An interesting point made by the Deloitte report is that the tourist sector is continuously decreasing in importance as the provider of employment opportunities for Maltese residents. In fact, the report states that, in 2009, 82 per cent of those employed in the tourism sector were Maltese. By 2019 this had decreased to 40.6 per cent. A staggering decrease in excess of 50 per cent! The report does not offer any specific explanation for this. Reliance on poor remuneration of seasonal and part-time labour is a most obvious contributor to the situation. Its correction would inevitably cut the tourism sector down in size and consequently increase the problem of over-supply! The Deloitte report is generally silent about this basic flaw.

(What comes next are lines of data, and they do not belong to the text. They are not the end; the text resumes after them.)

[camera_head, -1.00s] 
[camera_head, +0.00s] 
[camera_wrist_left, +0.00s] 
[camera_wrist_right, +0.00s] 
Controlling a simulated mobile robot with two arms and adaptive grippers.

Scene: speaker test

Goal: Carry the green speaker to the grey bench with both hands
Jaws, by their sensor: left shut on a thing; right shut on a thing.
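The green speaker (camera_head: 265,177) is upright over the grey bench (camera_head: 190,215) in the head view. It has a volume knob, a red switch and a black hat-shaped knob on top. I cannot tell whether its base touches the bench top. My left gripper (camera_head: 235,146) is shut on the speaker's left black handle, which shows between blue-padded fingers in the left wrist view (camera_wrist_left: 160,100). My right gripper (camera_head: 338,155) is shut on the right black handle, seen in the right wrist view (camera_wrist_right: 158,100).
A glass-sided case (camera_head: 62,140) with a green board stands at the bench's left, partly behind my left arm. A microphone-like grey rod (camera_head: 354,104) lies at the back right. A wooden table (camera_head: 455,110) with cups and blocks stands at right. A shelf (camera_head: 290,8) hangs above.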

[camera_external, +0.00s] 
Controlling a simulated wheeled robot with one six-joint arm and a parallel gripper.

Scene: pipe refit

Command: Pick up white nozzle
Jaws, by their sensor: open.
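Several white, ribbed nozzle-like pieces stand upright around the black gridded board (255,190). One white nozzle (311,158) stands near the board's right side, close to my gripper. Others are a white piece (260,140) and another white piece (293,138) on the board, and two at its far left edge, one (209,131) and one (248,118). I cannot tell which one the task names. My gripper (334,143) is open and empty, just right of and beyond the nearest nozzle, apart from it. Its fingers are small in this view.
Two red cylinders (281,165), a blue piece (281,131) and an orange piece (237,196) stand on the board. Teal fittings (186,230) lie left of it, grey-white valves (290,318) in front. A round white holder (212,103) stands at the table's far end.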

The quality of the touristic product is impacted considerably not only by the poor urban environment, which is getting progressively worse. It is also negatively impacted by the exponential increase in traffic and litter. Deloitte also identify the lack of product authenticity as a contributor to the decreasing quality of the touristic product. This is the result of the lack of Maltese working in the sector!

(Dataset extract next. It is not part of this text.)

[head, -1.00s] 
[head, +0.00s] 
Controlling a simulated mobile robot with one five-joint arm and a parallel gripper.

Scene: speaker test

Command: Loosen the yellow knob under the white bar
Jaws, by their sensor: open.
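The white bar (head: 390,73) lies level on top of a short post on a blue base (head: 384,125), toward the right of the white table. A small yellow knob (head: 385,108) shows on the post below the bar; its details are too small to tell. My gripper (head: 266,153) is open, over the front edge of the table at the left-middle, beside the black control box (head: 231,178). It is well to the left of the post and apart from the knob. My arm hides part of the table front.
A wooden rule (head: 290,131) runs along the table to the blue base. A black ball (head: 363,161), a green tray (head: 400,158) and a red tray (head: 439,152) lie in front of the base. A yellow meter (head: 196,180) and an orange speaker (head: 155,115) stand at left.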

The report also hints at turismophobia. It records the preoccupation of those residing in touristic areas. They are less enthusiastic about tourism when compared to those living in other areas which are not in continuous contact with the tourist.
This ties in with a study carried out by academics at the University of Malta, Lino Briguglio and Marie Avellino, who, in a paper published in 2020 and entitled Has over-tourism reached the Maltese Islands?had pointed out the need for a tourism policy which focuses on mitigating its negative impacts.
Tourism is not an activity that happens in a vacuum. It takes place in a community of persons, who should be assured that their quality of life is not impacted negatively as a result of the experience.
Tourism is not just about the numbers of tourists who visit, or the millions of euro spent or its contribution to the Gross National Product: it is also about our quality of life.
The profitability to be addressed should not be limited to financial parameters. As tourism is not just about the tourist: it is about each one of us.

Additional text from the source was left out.